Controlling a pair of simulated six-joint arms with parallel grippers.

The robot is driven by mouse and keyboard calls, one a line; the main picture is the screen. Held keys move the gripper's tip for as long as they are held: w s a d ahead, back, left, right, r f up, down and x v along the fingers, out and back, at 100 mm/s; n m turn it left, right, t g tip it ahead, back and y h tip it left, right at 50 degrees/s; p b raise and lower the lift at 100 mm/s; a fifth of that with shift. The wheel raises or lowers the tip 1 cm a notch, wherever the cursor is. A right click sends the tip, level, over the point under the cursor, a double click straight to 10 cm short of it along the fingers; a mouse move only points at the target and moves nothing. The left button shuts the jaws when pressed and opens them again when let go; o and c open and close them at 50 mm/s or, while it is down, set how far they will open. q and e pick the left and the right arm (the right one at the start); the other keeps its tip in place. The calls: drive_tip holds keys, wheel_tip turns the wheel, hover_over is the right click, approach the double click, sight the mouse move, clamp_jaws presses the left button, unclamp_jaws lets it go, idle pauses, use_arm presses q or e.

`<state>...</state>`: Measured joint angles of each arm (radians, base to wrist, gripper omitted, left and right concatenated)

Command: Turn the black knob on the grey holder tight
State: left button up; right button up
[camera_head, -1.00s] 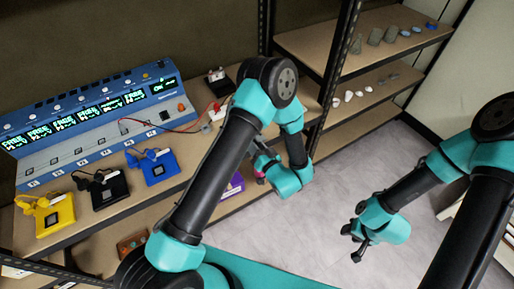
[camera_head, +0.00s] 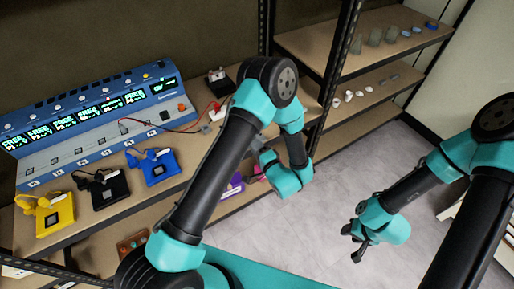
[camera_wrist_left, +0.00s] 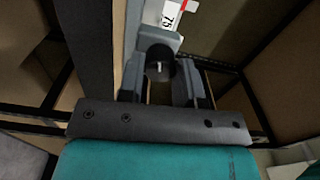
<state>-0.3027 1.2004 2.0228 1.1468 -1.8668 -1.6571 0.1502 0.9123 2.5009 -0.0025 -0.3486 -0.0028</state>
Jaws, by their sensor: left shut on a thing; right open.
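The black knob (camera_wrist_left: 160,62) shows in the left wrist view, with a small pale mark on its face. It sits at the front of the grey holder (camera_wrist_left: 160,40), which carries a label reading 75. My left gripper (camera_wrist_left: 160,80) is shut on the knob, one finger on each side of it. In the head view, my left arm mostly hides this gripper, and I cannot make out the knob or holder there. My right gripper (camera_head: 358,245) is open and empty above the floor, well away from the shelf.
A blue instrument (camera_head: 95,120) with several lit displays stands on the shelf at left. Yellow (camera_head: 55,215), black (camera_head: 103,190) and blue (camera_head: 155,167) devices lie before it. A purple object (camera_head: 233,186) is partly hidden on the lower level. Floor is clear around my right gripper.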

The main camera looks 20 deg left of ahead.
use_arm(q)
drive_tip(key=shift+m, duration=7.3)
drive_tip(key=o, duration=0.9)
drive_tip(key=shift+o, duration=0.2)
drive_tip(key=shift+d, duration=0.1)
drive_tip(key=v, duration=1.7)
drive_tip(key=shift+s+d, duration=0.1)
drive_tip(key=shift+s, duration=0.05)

···

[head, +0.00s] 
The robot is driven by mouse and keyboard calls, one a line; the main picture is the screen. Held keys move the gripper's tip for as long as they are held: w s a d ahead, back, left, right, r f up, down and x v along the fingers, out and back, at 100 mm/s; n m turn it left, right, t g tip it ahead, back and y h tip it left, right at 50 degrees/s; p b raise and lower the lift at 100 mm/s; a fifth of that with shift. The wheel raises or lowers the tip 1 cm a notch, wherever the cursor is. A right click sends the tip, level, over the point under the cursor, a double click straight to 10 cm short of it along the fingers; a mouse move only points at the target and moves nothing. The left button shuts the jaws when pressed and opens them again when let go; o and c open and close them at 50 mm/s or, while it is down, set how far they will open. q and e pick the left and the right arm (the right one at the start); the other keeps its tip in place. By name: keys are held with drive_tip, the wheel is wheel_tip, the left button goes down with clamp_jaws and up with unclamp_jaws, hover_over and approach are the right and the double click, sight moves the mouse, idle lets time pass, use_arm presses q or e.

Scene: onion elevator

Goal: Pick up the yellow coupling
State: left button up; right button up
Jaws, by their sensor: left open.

···

Exercise brief -> Only the lines from the line with "[head, +0.00s]" to the line with "Jaws, by their sensor: left open.", inclusive, are to be printed, exactly as they appear.

Answer to the task ->
[head, +0.00s] 
The robot is driven by mouse and keyboard calls, one a line; the main picture is the screen. Held keys move the gripper's tip for as long as they are held: w s a d ahead, back, left, right, r f up, down and x v along the fingers, out and back, at 100 mm/s; n m turn it left, right, t g tip it ahead, back and y h tip it left, right at 50 degrees/s; p b raise and lower the lift at 100 mm/s; a fifth of that with shift. The wheel raises or lowers the tip 1 cm a notch, wherever the cursor is. A right click sends the tip, level, over the point under the cursor, a double click straight to 10 cm short of it along the fingers; a mouse move only points at the target and moves nothing. The left button shuts the jaws when pressed and opens them again when let go; o and c open and close them at 50 mm/s or, while it is down, set how far they will open. q and e pick the left and the right arm (the right one at the start); the other keeps its tip in place. By name: keys are held with drive_tip, the wheel is wheel_tip, the left button goes down with clamp_jaws and up with unclamp_jaws, hover_over and approach are the right and the double click, sight moves the mouse, idle lets time pass, use_arm presses q or e.

Scene: onion elevator

Goal: Pick up the yellow coupling
State: left button up; right button up
Jaws, by their sensor: left open.

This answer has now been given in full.